• [Set problem] Pull every line containing the word "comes" from the records.
— start Material shown —
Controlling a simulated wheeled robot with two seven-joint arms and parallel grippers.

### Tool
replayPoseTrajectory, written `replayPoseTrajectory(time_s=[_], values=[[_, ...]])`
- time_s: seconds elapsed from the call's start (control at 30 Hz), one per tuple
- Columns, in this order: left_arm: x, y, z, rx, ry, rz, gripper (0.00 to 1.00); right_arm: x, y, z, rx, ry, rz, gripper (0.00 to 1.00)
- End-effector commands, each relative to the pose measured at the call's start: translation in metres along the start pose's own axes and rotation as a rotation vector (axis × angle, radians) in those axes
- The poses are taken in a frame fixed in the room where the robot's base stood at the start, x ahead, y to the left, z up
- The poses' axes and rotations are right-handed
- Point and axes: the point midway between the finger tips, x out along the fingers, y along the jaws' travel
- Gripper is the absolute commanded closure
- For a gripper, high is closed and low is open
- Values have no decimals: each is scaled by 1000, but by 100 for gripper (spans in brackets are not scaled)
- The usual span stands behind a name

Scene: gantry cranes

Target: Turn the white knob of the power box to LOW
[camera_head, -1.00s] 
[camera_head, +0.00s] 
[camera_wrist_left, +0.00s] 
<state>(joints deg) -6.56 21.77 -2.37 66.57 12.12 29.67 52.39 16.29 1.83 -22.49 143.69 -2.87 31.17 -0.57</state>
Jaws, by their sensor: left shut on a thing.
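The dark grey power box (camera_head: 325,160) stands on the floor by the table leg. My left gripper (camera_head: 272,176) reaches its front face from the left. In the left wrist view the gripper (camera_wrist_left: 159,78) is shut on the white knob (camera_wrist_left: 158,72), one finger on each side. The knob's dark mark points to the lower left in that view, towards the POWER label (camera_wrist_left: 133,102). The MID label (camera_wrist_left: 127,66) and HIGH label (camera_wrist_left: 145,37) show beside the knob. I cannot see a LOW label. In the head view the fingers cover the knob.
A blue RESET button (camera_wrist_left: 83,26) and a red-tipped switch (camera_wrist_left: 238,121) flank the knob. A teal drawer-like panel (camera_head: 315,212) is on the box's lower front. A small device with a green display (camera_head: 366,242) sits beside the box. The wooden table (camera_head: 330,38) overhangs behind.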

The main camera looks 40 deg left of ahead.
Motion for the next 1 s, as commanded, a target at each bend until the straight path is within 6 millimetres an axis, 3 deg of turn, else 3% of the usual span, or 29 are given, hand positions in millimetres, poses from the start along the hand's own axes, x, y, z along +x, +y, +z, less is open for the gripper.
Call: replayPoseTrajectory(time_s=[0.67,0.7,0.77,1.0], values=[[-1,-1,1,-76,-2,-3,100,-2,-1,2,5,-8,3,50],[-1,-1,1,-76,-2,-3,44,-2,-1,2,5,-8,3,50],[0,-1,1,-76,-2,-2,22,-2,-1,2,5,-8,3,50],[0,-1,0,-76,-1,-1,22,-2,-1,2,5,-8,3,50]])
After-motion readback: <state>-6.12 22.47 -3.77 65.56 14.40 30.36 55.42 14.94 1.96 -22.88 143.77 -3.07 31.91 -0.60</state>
— end Material shown —
— start Material shown —
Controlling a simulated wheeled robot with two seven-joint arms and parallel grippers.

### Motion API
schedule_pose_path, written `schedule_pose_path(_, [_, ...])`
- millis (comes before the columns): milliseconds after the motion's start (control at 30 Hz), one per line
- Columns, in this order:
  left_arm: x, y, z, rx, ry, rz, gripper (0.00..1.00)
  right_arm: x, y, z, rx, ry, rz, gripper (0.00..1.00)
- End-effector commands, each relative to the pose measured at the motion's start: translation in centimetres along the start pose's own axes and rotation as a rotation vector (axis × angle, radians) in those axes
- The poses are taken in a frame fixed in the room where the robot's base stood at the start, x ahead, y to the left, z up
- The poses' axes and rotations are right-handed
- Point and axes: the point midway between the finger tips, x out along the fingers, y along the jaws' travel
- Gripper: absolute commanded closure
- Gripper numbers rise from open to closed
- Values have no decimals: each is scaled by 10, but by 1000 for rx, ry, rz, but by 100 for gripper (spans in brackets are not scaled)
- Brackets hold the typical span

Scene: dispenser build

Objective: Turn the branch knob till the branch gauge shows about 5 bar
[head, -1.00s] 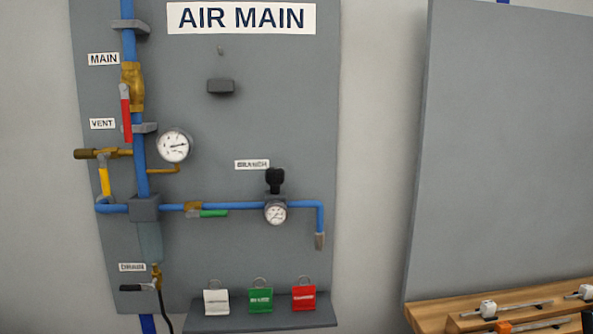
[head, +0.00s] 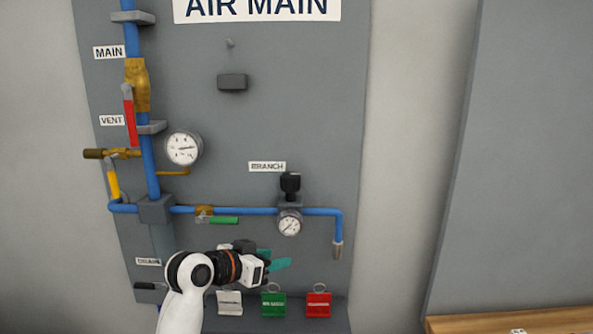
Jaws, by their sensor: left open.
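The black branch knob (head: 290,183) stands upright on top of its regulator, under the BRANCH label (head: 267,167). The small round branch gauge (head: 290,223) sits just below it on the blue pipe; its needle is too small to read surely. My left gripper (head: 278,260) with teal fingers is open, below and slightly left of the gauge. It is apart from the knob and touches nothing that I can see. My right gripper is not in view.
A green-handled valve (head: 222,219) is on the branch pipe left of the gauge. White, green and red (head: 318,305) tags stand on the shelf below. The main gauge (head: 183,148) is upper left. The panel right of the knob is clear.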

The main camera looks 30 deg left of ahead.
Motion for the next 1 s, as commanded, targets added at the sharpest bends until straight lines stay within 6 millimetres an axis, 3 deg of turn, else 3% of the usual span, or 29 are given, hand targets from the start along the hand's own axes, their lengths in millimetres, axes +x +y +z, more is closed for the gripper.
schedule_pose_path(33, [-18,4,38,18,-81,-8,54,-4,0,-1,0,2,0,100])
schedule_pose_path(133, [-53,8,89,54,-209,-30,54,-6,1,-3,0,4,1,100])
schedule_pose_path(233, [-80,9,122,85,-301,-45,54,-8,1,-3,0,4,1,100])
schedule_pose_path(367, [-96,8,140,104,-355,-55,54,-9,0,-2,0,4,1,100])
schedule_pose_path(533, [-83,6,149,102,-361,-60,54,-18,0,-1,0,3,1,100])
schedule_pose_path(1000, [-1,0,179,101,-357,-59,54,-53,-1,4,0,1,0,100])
— end Material shown —
— start Material shown —
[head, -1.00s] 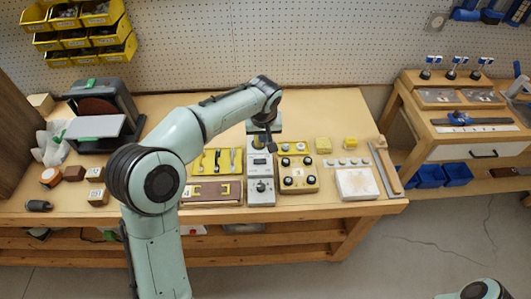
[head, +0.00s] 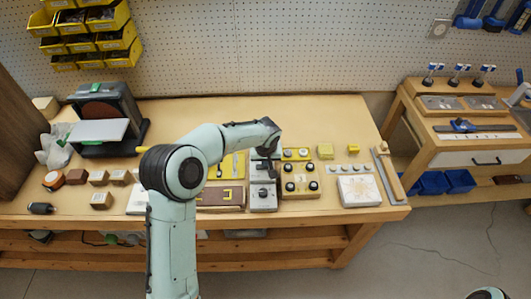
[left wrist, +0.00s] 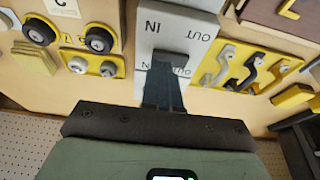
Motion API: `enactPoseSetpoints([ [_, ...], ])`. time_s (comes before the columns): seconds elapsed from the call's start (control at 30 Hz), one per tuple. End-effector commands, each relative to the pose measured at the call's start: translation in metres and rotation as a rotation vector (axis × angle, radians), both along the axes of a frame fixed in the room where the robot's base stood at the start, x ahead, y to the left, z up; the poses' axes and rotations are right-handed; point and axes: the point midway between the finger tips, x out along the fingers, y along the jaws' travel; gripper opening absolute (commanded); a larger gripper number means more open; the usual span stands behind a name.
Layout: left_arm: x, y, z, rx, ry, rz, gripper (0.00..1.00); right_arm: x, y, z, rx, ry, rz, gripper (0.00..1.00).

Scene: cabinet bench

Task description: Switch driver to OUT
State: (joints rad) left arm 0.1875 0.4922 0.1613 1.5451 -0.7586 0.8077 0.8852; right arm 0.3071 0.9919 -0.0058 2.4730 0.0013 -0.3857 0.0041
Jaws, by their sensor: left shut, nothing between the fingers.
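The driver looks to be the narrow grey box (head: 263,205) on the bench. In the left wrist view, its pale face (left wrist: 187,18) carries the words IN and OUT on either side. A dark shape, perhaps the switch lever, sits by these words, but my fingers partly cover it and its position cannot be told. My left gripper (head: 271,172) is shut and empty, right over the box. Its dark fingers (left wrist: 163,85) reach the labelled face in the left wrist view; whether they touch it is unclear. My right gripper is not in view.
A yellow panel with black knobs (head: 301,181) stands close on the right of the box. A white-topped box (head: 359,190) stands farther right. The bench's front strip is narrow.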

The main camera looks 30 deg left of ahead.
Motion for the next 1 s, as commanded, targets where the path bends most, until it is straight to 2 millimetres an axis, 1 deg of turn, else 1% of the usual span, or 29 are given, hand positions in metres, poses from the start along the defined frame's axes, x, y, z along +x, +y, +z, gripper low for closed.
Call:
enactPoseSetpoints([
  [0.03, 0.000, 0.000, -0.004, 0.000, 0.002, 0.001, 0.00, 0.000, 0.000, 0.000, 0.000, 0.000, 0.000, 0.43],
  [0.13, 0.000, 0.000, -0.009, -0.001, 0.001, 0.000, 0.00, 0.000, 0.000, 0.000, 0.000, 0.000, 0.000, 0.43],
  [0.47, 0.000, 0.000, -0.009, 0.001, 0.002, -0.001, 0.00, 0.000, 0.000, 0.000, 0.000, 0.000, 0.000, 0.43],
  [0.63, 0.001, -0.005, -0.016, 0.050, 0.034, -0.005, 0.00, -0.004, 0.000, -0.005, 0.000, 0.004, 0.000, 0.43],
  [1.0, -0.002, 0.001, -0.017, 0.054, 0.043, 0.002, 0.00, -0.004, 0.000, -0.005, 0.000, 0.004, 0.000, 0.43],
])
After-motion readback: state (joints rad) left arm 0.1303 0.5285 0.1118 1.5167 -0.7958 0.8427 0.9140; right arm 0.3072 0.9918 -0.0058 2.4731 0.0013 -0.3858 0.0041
— end Material shown —
• [Task result]
- millis (comes before the columns): milliseconds after the motion's start (control at 30 Hz), one per line
Motion API: `enactPoseSetpoints([ [_, ...], ])`. time_s (comes before the columns): seconds elapsed from the call's start (control at 30 Hz), one per tuple. End-effector commands, each relative to the pose measured at the call's start: translation in metres and rotation as a rotation vector (axis × angle, radians), both along the axes of a frame fixed in the room where the robot's base stood at the start, x ahead, y to the left, z up; the poses' axes and rotations are right-handed; point and axes: the point midway between the finger tips, x out along the fingers, y along the jaws' travel; gripper opening absolute (commanded); a larger gripper number means more open; the usual span stands behind a name.

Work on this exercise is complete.